Die deutsche Politik muss umsteuern, denn sie ist völlig verfahren. Es geht um neue Prämissen der Politik, auf deren Grundlage ein Regierungsprogramm erarbeitet und die Wende praktisch eingeleitet wird. Glasnost und Perestroika sind allgemeingültige Normen von scharfen gesellschaftlichen Umbrüchen. Nach der Offenbarung der geistigen Leere bei der CDU, der staatstragenden Partei, herrscht Chaos. Nicht nur die Vorsitzende, sondern die gesamte Partei hat versagt. Wie tief der Wille nach Erneuerung bei den Mitgliedern wirklich sitzt, wird sich bald zeigen.

 

 

Gesucht werden Partei- und Staatsfunktionäre, die dem Volk noch gekonnter die wahre Situation verschleiern und die Auflösung Deutschlands voranbringen.
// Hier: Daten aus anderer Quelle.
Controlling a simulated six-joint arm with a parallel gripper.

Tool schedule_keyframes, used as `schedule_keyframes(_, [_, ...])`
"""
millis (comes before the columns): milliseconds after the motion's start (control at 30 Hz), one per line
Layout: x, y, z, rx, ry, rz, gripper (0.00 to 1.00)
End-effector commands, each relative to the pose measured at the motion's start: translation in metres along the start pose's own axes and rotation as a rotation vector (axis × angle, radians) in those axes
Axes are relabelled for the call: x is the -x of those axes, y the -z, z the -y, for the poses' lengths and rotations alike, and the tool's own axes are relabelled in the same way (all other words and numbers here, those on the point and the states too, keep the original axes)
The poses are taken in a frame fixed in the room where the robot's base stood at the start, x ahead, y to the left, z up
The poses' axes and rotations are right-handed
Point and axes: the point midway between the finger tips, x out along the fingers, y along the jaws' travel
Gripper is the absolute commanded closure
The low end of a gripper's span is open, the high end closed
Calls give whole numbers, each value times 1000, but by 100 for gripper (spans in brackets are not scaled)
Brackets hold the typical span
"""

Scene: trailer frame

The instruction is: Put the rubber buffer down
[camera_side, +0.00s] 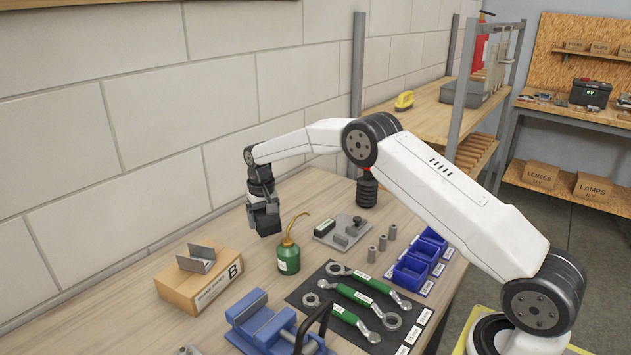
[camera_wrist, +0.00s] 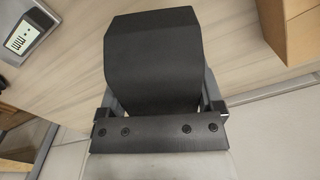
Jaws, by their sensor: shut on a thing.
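The rubber buffer is a black block with bevelled corners (camera_wrist: 155,65). It fills the middle of the wrist view. My gripper (camera_wrist: 160,104) is shut on it, with a grey finger showing at each side. In the side view my gripper (camera_side: 264,207) points down over the wooden bench (camera_side: 120,295), near the wall, with the black buffer (camera_side: 267,224) below it. The buffer's lower end is very close to the bench top; I cannot tell whether it touches.
A green oil can (camera_side: 288,258) with a thin spout stands close by at the right. A cardboard box (camera_side: 199,282) with a metal bracket lies nearer. A grey plate (camera_side: 342,232) and a black ribbed piece (camera_side: 367,190) are farther right. Bare bench lies left of my gripper.

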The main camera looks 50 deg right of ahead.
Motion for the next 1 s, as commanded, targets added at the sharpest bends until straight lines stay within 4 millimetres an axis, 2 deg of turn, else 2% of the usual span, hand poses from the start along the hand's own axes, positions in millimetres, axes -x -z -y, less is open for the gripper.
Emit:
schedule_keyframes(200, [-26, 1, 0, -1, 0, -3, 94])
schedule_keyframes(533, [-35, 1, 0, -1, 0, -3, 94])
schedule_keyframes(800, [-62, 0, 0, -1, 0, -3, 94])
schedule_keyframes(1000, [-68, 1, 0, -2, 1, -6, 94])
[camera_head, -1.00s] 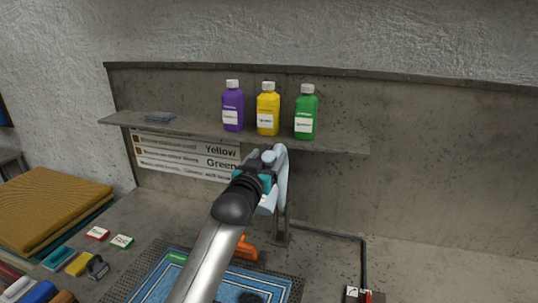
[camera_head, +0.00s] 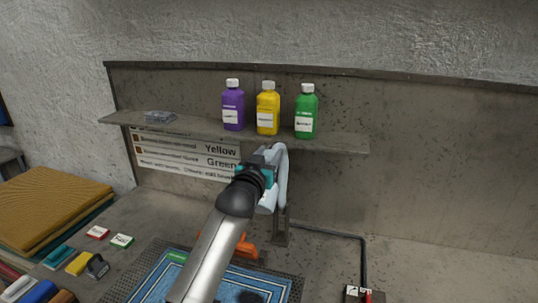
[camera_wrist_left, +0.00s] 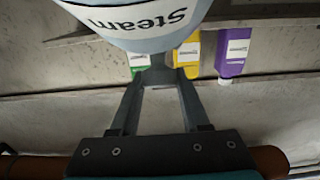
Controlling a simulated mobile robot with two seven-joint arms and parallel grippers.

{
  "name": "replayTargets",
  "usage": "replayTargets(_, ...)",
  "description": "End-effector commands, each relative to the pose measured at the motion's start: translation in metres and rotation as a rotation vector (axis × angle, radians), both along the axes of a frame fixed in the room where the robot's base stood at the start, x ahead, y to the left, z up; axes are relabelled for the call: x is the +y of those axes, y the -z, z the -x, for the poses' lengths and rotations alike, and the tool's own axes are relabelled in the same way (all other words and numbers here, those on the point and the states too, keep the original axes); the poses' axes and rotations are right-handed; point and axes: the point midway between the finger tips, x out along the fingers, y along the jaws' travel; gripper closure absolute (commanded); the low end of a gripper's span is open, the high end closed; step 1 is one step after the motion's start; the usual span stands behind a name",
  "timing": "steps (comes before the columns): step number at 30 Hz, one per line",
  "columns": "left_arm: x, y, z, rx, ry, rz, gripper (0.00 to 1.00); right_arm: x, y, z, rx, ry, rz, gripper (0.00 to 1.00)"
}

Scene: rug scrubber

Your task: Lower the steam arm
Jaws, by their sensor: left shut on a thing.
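The steam arm (camera_head: 282,172) is a pale blue-grey part beside a dark upright post, below the wall shelf. In the left wrist view its rounded body (camera_wrist_left: 145,35) carries the upside-down word "Steam". My left gripper (camera_head: 264,158) reaches up to it from the front. The left wrist view shows the fingers (camera_wrist_left: 160,76) converging at the steam arm, shut on part of it. The exact grip spot is partly hidden by the gripper and the arm body. My right gripper is not in view.
Purple (camera_head: 233,107), yellow (camera_head: 268,110) and green (camera_head: 306,113) bottles stand on the shelf (camera_head: 345,145) just above. A blue rug (camera_head: 160,280) lies below, beside an orange part (camera_head: 246,250). Folded rugs (camera_head: 45,205) and brushes are at left. The right counter is mostly clear.

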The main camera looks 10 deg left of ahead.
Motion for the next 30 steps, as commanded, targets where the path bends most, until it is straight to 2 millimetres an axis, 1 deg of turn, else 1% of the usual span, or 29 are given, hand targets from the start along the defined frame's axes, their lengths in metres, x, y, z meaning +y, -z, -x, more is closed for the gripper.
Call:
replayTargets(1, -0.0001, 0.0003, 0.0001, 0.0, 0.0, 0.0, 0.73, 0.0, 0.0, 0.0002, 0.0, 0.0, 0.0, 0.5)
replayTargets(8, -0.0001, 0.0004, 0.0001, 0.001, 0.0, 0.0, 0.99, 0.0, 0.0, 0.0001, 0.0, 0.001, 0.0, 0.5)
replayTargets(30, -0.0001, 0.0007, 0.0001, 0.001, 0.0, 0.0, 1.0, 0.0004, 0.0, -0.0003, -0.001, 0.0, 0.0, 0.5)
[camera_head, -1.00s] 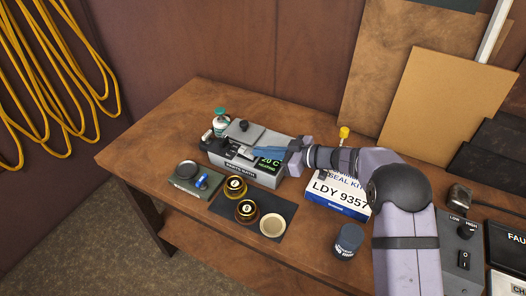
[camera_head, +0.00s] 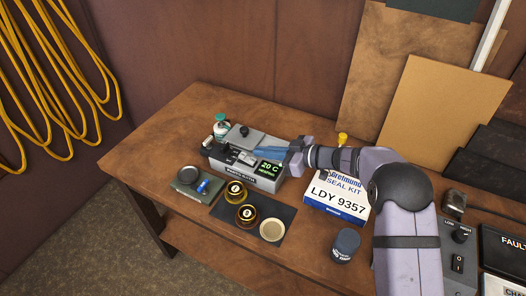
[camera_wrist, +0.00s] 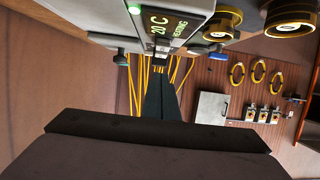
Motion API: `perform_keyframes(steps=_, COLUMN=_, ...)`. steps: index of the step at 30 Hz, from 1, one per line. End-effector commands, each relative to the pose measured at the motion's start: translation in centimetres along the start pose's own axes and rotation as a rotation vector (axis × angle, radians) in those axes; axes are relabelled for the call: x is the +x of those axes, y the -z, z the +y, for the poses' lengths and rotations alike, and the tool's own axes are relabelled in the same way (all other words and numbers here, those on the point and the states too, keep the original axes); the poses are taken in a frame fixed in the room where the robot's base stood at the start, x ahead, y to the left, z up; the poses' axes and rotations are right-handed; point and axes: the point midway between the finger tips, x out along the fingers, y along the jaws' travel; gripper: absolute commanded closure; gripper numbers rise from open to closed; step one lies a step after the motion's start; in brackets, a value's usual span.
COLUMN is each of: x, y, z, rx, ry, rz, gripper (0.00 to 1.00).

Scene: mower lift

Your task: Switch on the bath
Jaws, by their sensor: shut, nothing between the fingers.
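The bath (camera_head: 236,170) is a grey box with a lid on the workbench, left of my arm. Its display (camera_head: 268,166) reads "20 C" in green with a smaller line below. In the wrist view the display (camera_wrist: 160,26) reads "20 C HEATING", and a green lamp (camera_wrist: 134,9) beside it is lit. My gripper (camera_head: 257,153) is shut and empty, its blue fingers over the bath's top near the display. In the wrist view the dark fingers (camera_wrist: 158,75) are together.
A seal kit box (camera_head: 338,196) lies right of the bath, with a dark jar (camera_head: 346,245) in front. Gold-rimmed black parts and a pale cup (camera_head: 271,230) are on a dark mat (camera_head: 226,212). A white-and-green bottle (camera_head: 221,127) stands behind the bath. The bench's left end is clear.

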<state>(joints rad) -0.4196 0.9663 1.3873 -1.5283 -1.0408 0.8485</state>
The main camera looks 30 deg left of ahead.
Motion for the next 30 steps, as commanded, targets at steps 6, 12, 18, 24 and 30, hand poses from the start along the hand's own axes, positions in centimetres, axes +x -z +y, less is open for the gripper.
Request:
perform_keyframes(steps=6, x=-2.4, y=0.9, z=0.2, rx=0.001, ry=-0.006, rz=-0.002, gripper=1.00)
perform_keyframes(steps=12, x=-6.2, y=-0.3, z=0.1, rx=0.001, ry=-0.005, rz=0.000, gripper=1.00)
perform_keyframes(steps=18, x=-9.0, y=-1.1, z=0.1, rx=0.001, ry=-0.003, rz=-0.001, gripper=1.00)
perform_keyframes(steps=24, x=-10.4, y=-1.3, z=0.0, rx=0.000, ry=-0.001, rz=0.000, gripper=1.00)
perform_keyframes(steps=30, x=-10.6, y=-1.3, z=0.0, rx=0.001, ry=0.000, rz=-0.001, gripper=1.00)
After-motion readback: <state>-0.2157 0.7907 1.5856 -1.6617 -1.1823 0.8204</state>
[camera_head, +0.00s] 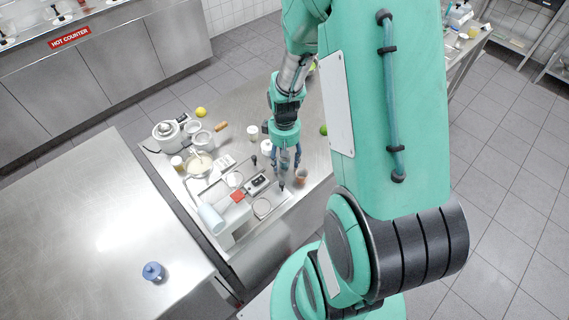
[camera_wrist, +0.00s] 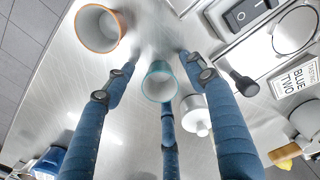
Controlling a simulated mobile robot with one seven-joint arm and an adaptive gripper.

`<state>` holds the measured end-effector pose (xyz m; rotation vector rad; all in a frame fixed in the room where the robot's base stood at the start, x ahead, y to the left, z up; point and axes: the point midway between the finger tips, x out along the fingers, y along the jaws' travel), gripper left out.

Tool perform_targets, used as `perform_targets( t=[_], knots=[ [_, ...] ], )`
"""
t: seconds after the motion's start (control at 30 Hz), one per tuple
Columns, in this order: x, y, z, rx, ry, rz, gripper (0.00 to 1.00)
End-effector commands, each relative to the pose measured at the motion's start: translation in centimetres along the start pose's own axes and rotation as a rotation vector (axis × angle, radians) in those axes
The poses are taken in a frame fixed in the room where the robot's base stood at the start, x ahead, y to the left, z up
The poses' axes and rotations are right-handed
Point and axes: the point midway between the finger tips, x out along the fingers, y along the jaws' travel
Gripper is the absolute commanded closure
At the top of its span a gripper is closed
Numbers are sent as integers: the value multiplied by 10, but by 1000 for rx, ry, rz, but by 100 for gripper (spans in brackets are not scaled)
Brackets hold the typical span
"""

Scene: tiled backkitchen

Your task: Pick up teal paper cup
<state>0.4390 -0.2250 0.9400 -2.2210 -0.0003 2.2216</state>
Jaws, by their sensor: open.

Hier liegt der große Unterschied zu den deutschen Vätern des Grundgesetzes. Sie sahen im Grundgesetz eine vorübergehende Regelung bei der Schaffung eines demokratischen deutschen Staates. Die Führer der heutigen staatstragenden Parteien haben dagegen völlig sinnverdreht aus dem Grundgesetz einen Auftrag zur Abschaffung des deutschen Staates gemacht. Das Abdriften vom Grundgesetz ist für sie ein Vorgang außerhalb jeder Kritik.